Um dos problemas que vem ganhando destaque e visibilidade na Coreia do Sul é o bullying, principalmente em ambiente escolar. Nos últimos 20 anos, as denúncias de abuso físico e psicológico em instituições de ensino vem crescendo, explicitando uma realidade dolorosa para as diversas vítimas que carregam os traumas e memórias.

Além das denúncias feitas contra personalidades públicas (como idols de k-pop, atores, atletas e até mesmo políticos), casos de bullying no cotidiano também passam a receber mais atenção, principalmente com números tão expressivos de reclamações e imputações às instituições de ensino e delegacias locais.

Tendo a discussão viva diante dessa “epidemia nacional de bullying escolar”, a dramaturgia passa retratar com maior fidelidade determinados casos graves. No fim de 2022, estreou na Netflix o K-Drama A Lição (The Glory), cuja trama gira em torno dos traumas e violência sofrida pela protagonista durante o Ensino Médio, após desistir dos sonhos e da própria vida acadêmica, Moon Dong Eun (Song Hye Kyo) procura vingança contra os bullies.

O K-Drama foi duramente criticado em fóruns coreanos por suas cenas de violência explícita. Contudo, a fidelidade demonstra a seriedade do assunto, principalmente nos momentos mais sérios. Alguns dos casos representados na tela foram inspirados por situações reais, denunciadas às autoridades coreanas ao longo dos anos.

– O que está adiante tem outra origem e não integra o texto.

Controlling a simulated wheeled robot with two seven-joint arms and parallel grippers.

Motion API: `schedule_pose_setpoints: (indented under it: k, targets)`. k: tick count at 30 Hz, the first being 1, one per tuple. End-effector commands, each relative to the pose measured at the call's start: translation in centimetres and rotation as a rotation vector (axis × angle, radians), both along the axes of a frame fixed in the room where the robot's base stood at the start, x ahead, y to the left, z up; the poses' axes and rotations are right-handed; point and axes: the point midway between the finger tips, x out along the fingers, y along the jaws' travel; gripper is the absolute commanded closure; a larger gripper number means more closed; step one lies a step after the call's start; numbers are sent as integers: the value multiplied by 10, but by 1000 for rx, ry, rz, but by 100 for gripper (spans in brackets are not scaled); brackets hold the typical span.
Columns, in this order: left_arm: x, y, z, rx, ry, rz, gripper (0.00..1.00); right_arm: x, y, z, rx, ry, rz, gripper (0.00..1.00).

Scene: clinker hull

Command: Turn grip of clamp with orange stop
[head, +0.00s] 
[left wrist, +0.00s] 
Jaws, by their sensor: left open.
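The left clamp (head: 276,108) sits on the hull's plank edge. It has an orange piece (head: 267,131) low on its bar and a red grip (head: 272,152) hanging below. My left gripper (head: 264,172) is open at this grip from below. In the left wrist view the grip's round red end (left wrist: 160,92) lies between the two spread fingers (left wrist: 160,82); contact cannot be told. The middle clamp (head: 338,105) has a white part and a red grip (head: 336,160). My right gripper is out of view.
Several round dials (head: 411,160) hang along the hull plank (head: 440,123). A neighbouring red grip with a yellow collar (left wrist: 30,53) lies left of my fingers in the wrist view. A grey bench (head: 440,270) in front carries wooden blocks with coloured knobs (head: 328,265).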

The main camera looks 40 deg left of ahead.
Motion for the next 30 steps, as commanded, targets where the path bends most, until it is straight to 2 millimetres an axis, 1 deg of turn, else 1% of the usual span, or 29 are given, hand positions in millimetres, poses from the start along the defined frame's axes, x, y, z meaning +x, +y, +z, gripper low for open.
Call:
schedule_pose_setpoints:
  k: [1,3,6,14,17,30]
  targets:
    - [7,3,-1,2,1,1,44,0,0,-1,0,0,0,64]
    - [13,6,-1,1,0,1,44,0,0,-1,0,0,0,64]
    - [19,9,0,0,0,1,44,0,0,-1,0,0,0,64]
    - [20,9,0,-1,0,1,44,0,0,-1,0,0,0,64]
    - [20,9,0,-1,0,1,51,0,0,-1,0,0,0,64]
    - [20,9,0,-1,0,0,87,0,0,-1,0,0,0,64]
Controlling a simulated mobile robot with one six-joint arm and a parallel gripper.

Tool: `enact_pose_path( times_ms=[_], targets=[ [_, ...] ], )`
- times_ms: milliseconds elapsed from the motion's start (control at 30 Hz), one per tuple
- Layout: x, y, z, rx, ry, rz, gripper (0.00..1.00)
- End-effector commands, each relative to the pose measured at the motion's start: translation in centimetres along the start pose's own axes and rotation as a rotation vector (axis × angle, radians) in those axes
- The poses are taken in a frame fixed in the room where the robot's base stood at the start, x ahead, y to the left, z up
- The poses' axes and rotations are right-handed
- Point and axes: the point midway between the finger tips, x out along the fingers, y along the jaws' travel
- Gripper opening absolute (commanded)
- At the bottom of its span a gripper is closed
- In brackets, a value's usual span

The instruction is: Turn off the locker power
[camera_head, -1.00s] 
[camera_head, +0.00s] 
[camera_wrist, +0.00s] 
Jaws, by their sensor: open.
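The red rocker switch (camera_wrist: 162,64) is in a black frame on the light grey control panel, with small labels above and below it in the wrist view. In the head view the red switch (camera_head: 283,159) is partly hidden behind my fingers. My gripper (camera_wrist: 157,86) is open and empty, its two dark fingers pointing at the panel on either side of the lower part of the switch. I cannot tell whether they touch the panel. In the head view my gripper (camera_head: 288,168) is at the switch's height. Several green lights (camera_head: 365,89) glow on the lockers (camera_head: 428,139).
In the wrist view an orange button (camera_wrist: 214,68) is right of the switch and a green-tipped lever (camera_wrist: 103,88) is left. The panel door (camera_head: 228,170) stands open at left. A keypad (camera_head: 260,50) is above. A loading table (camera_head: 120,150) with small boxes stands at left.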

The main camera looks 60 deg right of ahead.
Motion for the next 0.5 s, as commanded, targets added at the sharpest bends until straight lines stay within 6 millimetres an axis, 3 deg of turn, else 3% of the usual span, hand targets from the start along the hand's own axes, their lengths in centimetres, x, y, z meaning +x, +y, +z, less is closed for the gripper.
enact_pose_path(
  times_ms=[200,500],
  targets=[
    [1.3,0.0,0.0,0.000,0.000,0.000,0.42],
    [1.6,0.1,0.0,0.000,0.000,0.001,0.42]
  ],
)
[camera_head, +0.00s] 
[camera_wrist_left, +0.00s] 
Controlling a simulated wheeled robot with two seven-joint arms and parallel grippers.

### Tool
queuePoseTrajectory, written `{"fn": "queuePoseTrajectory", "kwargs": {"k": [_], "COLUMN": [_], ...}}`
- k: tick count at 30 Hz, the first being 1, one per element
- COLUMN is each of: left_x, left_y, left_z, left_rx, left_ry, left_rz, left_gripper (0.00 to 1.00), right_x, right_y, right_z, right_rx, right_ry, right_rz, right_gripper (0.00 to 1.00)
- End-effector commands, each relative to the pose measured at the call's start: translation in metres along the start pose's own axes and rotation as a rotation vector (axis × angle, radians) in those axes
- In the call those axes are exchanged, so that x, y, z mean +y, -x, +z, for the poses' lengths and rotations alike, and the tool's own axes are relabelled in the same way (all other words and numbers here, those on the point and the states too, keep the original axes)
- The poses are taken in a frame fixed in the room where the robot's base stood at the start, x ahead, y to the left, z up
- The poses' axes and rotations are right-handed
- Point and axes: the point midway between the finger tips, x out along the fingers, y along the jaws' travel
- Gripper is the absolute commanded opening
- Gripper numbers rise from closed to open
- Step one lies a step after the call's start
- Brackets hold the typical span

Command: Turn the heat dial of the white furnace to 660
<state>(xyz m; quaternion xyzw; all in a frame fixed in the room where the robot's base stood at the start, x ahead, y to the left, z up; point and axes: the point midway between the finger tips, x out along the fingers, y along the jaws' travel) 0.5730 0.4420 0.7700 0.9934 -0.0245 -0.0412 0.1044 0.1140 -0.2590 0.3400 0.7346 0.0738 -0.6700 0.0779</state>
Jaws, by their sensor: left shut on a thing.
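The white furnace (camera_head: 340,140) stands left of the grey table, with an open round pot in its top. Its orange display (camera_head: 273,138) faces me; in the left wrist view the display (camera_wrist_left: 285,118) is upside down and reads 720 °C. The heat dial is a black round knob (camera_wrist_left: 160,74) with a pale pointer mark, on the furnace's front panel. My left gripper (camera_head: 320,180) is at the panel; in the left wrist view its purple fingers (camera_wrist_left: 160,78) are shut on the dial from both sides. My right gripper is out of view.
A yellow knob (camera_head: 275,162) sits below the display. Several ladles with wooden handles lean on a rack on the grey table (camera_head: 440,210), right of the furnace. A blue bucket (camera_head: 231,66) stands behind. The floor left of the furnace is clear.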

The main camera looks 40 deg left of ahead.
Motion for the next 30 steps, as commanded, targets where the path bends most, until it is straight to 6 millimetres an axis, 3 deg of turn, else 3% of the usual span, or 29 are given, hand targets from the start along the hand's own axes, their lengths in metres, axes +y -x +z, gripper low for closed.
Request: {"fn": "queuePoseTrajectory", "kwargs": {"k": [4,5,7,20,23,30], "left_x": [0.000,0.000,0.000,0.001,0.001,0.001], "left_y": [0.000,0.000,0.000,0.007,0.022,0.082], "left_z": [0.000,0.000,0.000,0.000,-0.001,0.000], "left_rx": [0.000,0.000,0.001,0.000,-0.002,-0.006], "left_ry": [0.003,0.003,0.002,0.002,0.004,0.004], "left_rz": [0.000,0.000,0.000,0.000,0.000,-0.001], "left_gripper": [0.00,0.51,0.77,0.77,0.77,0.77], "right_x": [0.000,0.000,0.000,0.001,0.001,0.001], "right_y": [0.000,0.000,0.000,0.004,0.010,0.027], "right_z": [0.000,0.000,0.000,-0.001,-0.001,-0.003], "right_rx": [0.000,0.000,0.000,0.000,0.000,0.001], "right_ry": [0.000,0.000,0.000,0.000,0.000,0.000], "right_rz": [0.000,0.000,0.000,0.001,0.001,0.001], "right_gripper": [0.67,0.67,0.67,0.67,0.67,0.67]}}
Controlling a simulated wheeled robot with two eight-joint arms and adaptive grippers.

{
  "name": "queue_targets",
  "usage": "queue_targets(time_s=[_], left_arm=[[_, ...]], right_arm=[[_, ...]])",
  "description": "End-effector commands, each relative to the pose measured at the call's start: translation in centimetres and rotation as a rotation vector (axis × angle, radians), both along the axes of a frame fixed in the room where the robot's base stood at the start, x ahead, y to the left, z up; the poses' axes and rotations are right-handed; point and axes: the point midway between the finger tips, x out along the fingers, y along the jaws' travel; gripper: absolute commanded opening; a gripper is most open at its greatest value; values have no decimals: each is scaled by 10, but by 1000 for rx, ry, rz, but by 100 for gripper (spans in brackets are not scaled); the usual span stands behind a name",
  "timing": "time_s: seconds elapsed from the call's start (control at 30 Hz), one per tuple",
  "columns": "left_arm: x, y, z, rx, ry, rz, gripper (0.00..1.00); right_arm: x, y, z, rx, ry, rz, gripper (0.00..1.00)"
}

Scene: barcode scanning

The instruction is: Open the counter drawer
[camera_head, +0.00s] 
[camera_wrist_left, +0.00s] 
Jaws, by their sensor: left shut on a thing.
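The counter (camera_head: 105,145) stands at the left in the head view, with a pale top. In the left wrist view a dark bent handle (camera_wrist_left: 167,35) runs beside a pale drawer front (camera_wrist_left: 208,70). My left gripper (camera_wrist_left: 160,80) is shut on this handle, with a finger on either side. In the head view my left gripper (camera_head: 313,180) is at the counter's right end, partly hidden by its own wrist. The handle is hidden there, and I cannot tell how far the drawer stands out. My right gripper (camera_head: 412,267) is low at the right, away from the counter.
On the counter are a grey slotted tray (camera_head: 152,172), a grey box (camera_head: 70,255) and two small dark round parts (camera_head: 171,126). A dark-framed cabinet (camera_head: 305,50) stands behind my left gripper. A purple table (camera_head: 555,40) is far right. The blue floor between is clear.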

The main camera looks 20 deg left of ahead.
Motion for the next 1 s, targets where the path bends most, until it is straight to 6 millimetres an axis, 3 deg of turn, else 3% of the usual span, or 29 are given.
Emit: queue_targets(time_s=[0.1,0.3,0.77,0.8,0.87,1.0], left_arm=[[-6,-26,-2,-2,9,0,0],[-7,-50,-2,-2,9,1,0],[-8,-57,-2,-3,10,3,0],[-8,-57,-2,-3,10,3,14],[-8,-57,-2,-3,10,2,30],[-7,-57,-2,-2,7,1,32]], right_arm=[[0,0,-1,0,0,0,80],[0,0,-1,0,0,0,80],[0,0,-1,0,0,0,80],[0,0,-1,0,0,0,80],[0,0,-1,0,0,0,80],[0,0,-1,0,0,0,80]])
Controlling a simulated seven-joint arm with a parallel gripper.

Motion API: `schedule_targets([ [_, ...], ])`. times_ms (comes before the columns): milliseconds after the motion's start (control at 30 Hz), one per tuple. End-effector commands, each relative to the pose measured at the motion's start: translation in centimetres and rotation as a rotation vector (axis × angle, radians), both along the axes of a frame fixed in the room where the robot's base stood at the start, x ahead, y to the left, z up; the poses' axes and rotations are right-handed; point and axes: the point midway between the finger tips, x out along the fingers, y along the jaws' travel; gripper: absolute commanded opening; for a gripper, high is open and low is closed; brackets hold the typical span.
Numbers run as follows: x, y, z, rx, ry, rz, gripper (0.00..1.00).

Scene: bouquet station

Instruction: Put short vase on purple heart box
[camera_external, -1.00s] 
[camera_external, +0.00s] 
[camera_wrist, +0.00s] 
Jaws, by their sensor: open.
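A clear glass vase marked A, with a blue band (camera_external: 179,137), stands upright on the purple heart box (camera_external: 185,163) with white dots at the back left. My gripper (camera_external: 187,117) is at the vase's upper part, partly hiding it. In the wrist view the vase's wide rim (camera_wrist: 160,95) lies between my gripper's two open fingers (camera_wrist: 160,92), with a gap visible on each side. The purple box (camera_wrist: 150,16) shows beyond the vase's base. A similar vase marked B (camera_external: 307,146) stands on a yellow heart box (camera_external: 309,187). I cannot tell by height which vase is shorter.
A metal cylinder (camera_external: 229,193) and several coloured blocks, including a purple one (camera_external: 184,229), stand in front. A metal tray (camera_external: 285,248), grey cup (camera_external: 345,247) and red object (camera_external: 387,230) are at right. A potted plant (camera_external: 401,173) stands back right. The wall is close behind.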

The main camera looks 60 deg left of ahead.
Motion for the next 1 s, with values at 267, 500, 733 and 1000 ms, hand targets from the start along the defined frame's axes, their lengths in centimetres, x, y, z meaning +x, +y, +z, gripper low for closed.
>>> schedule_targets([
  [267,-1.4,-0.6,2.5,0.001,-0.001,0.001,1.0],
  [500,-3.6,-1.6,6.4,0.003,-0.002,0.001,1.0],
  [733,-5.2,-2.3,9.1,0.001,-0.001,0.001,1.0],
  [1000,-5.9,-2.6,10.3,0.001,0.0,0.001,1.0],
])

Bullying escolar: Feridas, por vezes, não tão invisíveis

A vida social de um indivíduo começa, principalmente, na escola. A interação e a forma como ele irá encarar a sociedade, se entender como indivíduo em relação aos outros, tudo isso recebe influência direta da experiência em ambiente estudantil. Contudo, nem sempre um estudante passa os anos de educação básica convivendo de forma saudável.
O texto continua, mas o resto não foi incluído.